### PROBLEM STATEMENT
Exactly the lines from the one with "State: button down" to the one with "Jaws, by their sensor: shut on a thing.", both included, are to be printed again; leave out the rest.

### RECORDS FOR THE TASK
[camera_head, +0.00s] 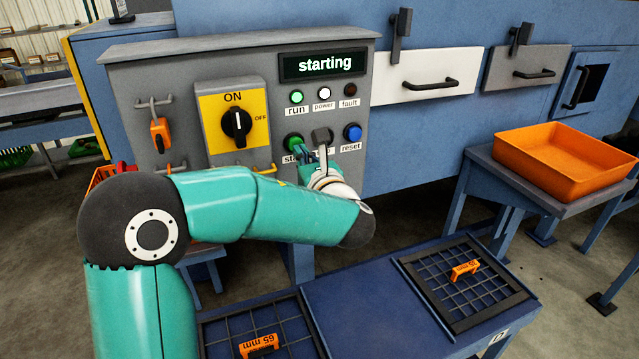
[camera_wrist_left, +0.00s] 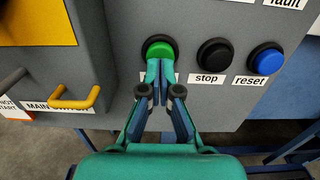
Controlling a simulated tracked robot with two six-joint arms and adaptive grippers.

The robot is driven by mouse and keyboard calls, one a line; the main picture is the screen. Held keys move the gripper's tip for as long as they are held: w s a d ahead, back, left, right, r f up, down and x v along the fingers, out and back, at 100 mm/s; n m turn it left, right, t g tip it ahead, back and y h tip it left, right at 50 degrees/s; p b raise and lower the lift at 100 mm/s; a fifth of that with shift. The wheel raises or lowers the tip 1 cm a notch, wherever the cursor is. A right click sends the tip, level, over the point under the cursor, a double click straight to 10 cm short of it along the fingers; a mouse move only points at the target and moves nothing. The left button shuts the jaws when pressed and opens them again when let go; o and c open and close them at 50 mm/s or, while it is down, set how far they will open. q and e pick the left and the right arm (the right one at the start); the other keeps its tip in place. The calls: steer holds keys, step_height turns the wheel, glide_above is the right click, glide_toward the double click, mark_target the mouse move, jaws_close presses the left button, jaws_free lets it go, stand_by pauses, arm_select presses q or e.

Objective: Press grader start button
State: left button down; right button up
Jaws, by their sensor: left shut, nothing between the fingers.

==

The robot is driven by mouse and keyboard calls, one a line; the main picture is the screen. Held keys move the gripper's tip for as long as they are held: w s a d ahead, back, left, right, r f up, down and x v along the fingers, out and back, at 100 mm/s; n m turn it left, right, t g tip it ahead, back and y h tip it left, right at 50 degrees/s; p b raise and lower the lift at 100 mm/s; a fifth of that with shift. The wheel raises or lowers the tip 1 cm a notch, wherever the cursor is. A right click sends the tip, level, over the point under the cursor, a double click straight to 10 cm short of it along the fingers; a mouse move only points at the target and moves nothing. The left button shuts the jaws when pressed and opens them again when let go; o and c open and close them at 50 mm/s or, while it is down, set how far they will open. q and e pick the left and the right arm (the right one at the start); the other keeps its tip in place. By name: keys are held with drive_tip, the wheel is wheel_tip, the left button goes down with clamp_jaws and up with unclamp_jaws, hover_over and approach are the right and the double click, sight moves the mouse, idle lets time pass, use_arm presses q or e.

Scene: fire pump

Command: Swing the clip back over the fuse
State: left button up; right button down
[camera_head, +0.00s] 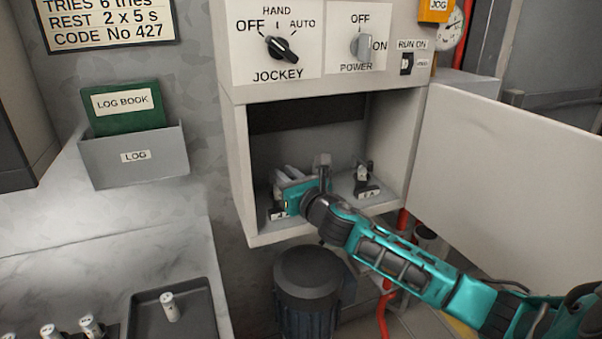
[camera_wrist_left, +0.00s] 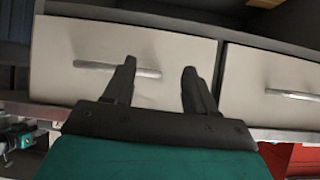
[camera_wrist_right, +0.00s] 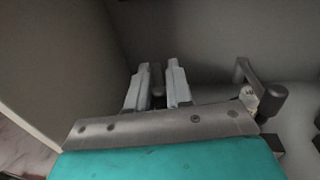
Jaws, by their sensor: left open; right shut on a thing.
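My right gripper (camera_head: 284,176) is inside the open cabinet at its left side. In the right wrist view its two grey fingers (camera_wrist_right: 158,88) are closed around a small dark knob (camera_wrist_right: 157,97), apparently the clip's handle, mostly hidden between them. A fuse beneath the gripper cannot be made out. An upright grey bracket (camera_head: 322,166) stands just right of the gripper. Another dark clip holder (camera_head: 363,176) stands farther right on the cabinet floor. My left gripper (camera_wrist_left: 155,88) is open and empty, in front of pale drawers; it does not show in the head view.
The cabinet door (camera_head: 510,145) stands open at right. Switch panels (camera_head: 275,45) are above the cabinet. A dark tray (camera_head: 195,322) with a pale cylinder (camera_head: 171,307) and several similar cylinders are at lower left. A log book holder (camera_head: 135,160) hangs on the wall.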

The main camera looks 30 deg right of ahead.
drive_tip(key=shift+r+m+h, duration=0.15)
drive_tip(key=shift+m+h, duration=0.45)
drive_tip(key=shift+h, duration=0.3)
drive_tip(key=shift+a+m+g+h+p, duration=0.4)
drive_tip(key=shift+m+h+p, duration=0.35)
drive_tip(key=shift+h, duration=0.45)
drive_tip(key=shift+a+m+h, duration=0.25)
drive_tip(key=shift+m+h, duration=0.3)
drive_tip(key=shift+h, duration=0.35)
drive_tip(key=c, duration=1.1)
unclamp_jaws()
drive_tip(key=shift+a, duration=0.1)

--

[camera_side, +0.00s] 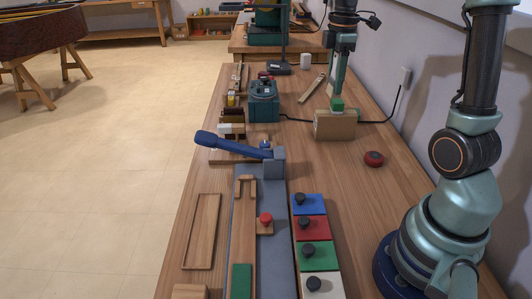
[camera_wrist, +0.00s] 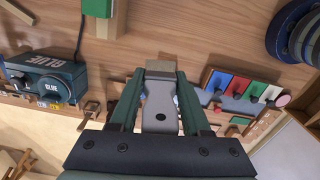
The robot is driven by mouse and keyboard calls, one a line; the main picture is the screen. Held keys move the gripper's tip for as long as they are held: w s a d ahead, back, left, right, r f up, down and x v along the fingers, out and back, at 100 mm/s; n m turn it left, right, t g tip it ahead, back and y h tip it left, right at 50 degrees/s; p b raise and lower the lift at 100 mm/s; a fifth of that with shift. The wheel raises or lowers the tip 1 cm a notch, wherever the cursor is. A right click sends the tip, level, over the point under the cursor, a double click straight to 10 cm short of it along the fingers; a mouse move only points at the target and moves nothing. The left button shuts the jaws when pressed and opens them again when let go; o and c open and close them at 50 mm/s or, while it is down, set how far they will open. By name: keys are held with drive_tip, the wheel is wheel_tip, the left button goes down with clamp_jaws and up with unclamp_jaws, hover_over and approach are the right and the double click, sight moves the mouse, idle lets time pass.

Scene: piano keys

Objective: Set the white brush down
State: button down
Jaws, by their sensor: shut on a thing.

### TASK RESULT
State: button down
Jaws, by their sensor: shut on a thing.

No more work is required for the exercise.